Jalan Pemikran Nurcholish Madjid
Pemikiran yang terbangun dalam sosok
Cak Nur (sapaan akrab Nurcholish Madjid) dipengaruhi oleh beberapa sosok lain
yang memiliki peran penting dalam membangun bangsa. Salah satunya adalah
Mohammad Natsir. Sosok Natsir dalam alam piker Nurcholish Madjid mulai ada dan
bisa diterka dari tulisan kedua tokoh tersebut yang memiliki ruh dan semangat
yang sama. Menurut M. Dawam Rahardjo, sesudah Natsir menulis Peradaban Islam
Abad Tengah yang dimuat kembali dalam buku capita selecta jilid I,
tidak ada kembali pemikir muslim Indonesia yang meneruskan wacana tersebut
kecuali Nurcholish Madjid. Selain Cak Nur, kalaupun ada sosok yang menekuni hal
tersebut tidak lain adalah Husain Oemar.
Mengenai M. Natsir sendiri, sosok
ini dikenal dengan tiga wajahnya, yakni budayawan dan intelektual agung; ulama
dan orator persis; dan salah satu sosok sentral Masyumi. Natsir sendiri
tertpengaruh oleh gurunya A. Hassan Bandung. Mohammad Iqbal, Mohammad Assad
(Leopold Weis), dan Mohammad Ali Jinnah.
Ketika menjadi ketua HMI, Nurcholish
Madjid muda pernah menulis sebuah naskah tak dipublikasikan berjudul
“Islamisme” sebagai faham ideologis yang turut memberikan sumbangsih dalam
trilogi tulisan Bungkarno pada 1927. yakni “Nasionalisme, Islamisme, dan
Marxisme”. Ia mencoba menggali nilai agama dan mempersandingkannya dengan
segala segi kehidupan. Gagasan ini ia kutip dari negarawan AS, John Gardner
yang mengatakan bahwa seluruh peradaban dunia itu bersumber dari ajaran agama. Namun
titik tolak terjadi dalam kehidupan pemikiran Nurcholish Madjid adalah tatkala
pada tahun 1970.
Lontaran pemikirannya berbalik dari Islamisme menuju liberalisme dan skularisme.

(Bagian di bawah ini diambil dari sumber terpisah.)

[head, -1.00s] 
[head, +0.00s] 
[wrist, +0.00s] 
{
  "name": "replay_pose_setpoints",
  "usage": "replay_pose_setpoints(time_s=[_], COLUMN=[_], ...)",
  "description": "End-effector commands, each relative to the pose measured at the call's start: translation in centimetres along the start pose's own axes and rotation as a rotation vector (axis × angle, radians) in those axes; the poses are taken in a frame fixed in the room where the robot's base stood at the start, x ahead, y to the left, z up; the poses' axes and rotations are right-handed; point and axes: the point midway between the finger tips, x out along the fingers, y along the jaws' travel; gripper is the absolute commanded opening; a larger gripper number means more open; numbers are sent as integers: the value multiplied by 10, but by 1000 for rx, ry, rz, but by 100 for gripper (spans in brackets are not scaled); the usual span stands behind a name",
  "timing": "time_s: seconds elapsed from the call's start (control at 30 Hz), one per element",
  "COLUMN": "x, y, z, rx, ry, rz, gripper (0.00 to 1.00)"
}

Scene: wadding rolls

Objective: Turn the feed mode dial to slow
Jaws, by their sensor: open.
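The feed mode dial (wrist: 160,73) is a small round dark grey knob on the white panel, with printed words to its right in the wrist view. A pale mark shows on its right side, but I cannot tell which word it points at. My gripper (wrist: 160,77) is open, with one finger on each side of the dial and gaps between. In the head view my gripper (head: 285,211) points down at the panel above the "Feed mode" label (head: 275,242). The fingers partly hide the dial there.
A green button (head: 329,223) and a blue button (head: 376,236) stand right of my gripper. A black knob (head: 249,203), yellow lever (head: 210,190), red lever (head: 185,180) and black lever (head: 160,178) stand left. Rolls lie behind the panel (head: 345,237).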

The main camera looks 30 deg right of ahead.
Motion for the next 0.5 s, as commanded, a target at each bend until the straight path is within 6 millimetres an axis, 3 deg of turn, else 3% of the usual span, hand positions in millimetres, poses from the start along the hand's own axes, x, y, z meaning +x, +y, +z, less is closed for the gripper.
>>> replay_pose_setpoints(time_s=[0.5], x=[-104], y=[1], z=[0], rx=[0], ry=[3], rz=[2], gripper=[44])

Suatu keberanian dan titik balik yang begitu berpengaruh ketika itu yang juga
mengantarkannya namanya untuk dikenal oleh generasi pada masanya sebagai sosok
liberal dan penggagas sekularisasi.
Sekularisasi berbeda dengan sekularisme, hal tersebut dicontohkan
oleh Nurcholish Madjid sebagaimana dalam dunia politik. Islam tentu tidak
mengurus dan meikirkan secara detail tentang praktis dan teknis dalam segala
hal, namun nilai dan substansi dari segala hal tersebut tetap berangkat dari
bingkai ruh keislaman. Dari pernyataan inilah muncul kemiripan yang menjadi
titik temu sekaligus titik pembeda antara pemikiran Nurcholish Madjid dengan M
Natsir. Sebagaimana dalam bukunya, Natsir menjelaskan posisi agama dengan akal
merdeka:
“Agama
datang mengalirkan akal menurut aliran jang benar, djangan melantur kesana
kemari, merompak pagar dan pematang. Islam datang bukan melepaskan akal sebagai
kita melepaskan kuda ditengah padang, untuk meradjalela disemua lapangan.”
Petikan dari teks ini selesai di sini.